[Saved data entries]
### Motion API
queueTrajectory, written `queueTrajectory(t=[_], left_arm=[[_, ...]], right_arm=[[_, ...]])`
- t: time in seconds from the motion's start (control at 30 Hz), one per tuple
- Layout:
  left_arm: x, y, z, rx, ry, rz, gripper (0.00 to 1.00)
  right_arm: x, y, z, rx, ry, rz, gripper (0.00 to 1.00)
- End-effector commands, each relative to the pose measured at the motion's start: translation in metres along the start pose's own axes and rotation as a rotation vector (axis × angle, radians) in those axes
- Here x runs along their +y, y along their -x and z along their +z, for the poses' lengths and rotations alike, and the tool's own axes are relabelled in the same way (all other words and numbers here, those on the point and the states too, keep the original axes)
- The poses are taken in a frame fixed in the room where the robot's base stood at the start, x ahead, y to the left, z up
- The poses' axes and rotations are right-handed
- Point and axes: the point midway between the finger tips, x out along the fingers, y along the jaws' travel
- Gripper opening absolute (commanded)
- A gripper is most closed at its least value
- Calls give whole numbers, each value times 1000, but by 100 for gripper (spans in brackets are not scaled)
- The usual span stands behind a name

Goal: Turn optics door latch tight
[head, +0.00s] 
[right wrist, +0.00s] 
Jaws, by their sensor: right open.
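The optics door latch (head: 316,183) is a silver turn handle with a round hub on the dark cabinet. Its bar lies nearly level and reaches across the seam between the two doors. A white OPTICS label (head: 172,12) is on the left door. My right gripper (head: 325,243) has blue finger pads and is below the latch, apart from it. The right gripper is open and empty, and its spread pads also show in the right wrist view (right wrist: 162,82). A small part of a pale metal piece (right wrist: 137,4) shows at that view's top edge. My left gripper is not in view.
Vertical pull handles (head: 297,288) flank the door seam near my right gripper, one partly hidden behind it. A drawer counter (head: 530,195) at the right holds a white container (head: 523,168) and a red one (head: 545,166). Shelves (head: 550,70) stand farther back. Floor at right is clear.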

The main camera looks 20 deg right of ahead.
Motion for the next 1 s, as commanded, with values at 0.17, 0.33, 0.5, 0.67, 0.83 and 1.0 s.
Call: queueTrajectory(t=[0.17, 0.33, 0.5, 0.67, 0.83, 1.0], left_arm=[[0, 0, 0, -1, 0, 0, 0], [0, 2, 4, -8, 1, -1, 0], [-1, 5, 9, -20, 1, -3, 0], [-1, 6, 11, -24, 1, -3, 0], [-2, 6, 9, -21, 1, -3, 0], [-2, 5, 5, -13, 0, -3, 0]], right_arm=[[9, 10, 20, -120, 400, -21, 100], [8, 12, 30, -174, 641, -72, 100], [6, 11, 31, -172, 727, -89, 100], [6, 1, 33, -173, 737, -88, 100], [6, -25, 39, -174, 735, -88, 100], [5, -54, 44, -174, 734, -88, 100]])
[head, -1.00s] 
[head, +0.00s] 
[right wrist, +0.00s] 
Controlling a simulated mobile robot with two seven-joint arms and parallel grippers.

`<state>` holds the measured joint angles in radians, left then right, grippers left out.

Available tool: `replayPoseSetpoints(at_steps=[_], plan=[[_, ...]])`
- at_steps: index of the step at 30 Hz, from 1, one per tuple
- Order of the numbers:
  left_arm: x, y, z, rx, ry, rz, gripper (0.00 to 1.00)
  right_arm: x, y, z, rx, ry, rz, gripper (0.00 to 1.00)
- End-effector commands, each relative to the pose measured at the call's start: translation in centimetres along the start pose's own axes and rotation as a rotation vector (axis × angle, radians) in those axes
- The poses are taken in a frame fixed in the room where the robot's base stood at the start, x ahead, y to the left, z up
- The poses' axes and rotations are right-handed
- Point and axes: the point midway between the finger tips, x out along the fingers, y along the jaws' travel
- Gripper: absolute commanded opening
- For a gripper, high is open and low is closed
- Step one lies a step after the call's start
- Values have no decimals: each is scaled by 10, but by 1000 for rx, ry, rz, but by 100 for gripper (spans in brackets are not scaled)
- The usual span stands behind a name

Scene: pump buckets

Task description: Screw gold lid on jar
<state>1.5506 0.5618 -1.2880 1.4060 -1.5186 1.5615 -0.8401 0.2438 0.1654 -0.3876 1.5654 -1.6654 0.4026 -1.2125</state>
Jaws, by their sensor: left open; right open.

**Problem statement:**
Copy each line of the listing that contains the string "commanded".

**Answer to the problem:**
- Gripper opening absolute (commanded)
Motion for the next 1 s, as commanded, with values at 0.17, 0.33, 0.5, 0.67, 0.83 and 1.0 s.
- Gripper: absolute commanded opening

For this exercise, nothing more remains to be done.